By Daniel Hunter
Consumer businesses have not recognised the implications of the government’s Midata initiative and risk losing customers unless they can better demonstrate transparent and responsible use of data, says business advisory firm Deloitte.
A new report from Deloitte shows that 31% of consumers are happy to share data with brands they like, while 10% would share more personal information in return for access to their own shopping history. 26% would do likewise in return for a financial discount, such as 10% off their next shop, and 13% would share more data if they received less, but more relevant marketing material.
Although these are relatively small proportions, we anticipate sharp increases should such policies become established. However, consumer businesses have a lot of work to do to gain the full trust of their customers. At present, just 26% of consumers are confident that companies keep their data securely. 66% don’t know what personal information companies hold about them, and 60% are concerned that companies can access their internet browsing data.
Jason Gordon, retail partner at Deloitte, said: “Consumers will remain sceptical about the storage and use of personal data until businesses clearly demonstrate how they are using it for their customers’ benefit. Certain uses of data, such as personalised pricing where some customers are charged more than others for the same product, risk creating a culture of mistrust. Trust is key. Gather data in an appropriate manner and use it sensibly and responsibly and consumers will be prepared to share more data.
“The government’s Midata initiative will force companies to address this issue since it will make it compulsory for brands to give consumers access to the data they hold on them. But irrespective of any regulatory change, businesses that adopt a more open and transparent approach and which help their customers understand what data is held about them will improve their reputation in the eyes of consumers and gain a competitive advantage.”
The depth and volume of data generated by and about the consumer is staggering. 76% of consumers say they have at least one supermarket store loyalty card, with 55% having at least one loyalty card from other, non-grocery stores. 70% say they have at least one online shopping account, 59% use at least one social network and 52% have registered their details online to receive information from companies about their products or services.

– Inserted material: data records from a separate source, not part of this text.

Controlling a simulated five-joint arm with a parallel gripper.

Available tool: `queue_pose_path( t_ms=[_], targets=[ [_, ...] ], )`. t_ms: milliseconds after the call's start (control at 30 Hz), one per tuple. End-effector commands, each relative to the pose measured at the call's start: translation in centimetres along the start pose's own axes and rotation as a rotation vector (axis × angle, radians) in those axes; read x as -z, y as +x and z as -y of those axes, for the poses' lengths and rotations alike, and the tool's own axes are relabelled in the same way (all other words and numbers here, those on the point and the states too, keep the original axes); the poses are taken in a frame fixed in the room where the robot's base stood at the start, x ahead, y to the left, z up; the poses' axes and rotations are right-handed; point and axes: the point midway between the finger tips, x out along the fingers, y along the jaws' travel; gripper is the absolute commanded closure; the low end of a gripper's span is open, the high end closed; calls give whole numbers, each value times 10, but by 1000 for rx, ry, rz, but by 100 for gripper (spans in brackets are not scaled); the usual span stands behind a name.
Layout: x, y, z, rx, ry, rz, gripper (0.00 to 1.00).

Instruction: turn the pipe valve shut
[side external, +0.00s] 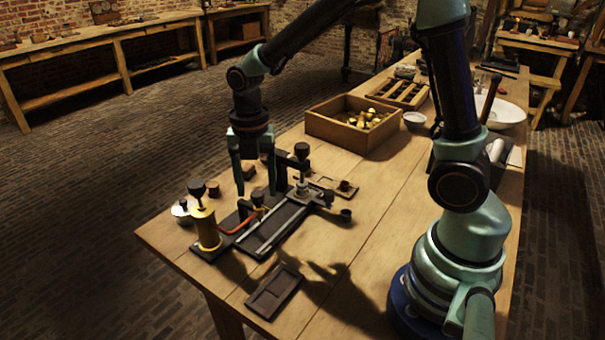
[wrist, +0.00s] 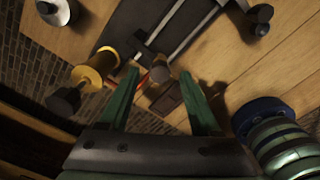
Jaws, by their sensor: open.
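The pipe valve appears to be the small brass fitting with a dark top (side external: 258,198) on the dark apparatus base. In the wrist view its round top (wrist: 160,74) shows between my finger ends. My gripper (side external: 258,186) is open, pointing down, with one finger to each side of the valve; it also shows in the wrist view (wrist: 159,71). I cannot tell whether a finger touches it. A brass cylinder with a black knob (side external: 207,229) stands left of the valve, and in the wrist view (wrist: 97,70) it is left of my fingers. A red tube (side external: 238,226) runs between them.
A dark post with a round knob (side external: 301,152) rises close to the right of my gripper. A dark flat tray (side external: 274,291) lies at the front. A wooden box of brass parts (side external: 352,134) stands behind. Bare tabletop (side external: 375,215) lies to the right.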

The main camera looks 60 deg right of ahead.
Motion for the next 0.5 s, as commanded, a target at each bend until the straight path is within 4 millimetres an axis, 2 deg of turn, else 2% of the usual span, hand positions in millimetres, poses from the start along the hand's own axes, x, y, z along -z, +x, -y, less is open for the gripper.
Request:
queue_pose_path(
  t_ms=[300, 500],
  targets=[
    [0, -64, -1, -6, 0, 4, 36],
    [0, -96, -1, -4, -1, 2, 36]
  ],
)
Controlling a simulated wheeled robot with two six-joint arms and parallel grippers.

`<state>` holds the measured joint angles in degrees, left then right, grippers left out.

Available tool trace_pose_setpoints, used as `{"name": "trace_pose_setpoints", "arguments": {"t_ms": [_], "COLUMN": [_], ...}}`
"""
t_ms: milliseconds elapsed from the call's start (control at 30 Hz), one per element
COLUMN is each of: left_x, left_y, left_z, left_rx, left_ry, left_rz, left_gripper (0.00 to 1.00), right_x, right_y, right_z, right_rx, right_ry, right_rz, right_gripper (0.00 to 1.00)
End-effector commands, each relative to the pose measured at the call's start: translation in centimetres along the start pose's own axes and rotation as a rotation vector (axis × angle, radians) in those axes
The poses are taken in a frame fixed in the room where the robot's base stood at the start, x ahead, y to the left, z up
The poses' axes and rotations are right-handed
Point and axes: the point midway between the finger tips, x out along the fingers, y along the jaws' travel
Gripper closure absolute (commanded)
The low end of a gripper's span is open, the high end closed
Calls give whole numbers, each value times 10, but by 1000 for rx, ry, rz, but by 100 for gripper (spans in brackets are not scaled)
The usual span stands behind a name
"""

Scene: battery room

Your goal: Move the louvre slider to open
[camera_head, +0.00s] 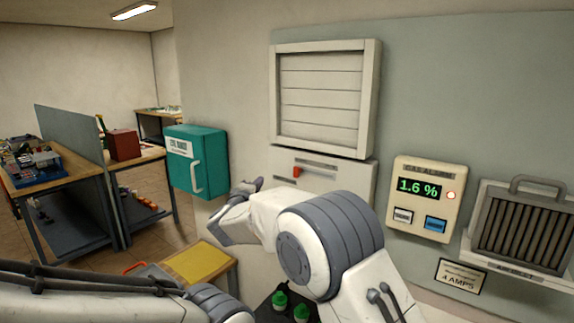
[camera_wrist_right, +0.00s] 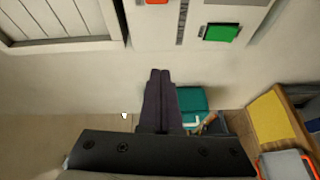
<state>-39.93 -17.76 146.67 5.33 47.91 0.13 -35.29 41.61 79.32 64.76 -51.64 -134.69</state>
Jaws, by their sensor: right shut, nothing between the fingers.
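The louvre (camera_head: 320,95) is a pale framed panel of horizontal slats on the wall. Below it a light panel (camera_head: 345,183) carries a slot with a small red knob (camera_head: 296,171) at its left part; this looks like the slider. My right gripper (camera_head: 248,186) is shut and empty, left of the knob and apart from it. In the right wrist view the shut fingers (camera_wrist_right: 160,78) point towards the panel. That view also shows a dark slot (camera_wrist_right: 183,22), an orange-red piece cut by the top edge and a green square (camera_wrist_right: 220,33). My left gripper is out of view.
A teal wall box (camera_head: 196,160) hangs left of the louvre. A gas alarm (camera_head: 425,198) reading 1.6 % and a finned unit (camera_head: 525,228) stand to the right. A yellow-topped bench (camera_head: 200,262) is below. My right forearm hides the panel's lower part.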

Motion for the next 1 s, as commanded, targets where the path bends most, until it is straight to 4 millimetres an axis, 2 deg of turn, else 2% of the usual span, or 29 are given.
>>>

Ben Perkins, consumer business research director at Deloitte, said: “The rise in customer data will renew the debate about privacy and the responsibilities of government and business. Sharing data with consumers to help them understand their shopping patterns and make better choices should result in consumers consenting to share more data. Consumer businesses should strive for an approach built around trust and mutual benefit
“Doing so will require a cultural shift in the way organisations think. Some businesses have fallen into bad habits because technology and data has reduced the relationship with customers to a series of electronic transactions, whereas developing these relationships with customers will require companies to find the human touch.
“If they can do this, the opportunity is significant. Predictive analytics makes it possible to anticipate consumers’ actions, enabling businesses to offer their customers what they want, when and how they want it — and do so ahead of competitors.”
Gordon concluded: “Just because you have someone’s data, doesn’t mean you have to use it. Success lies in the insight derived from data, not in the data itself. Companies need to be crystal clear about the data they need, how they intend to use it and then communicate openly about this with their customers.”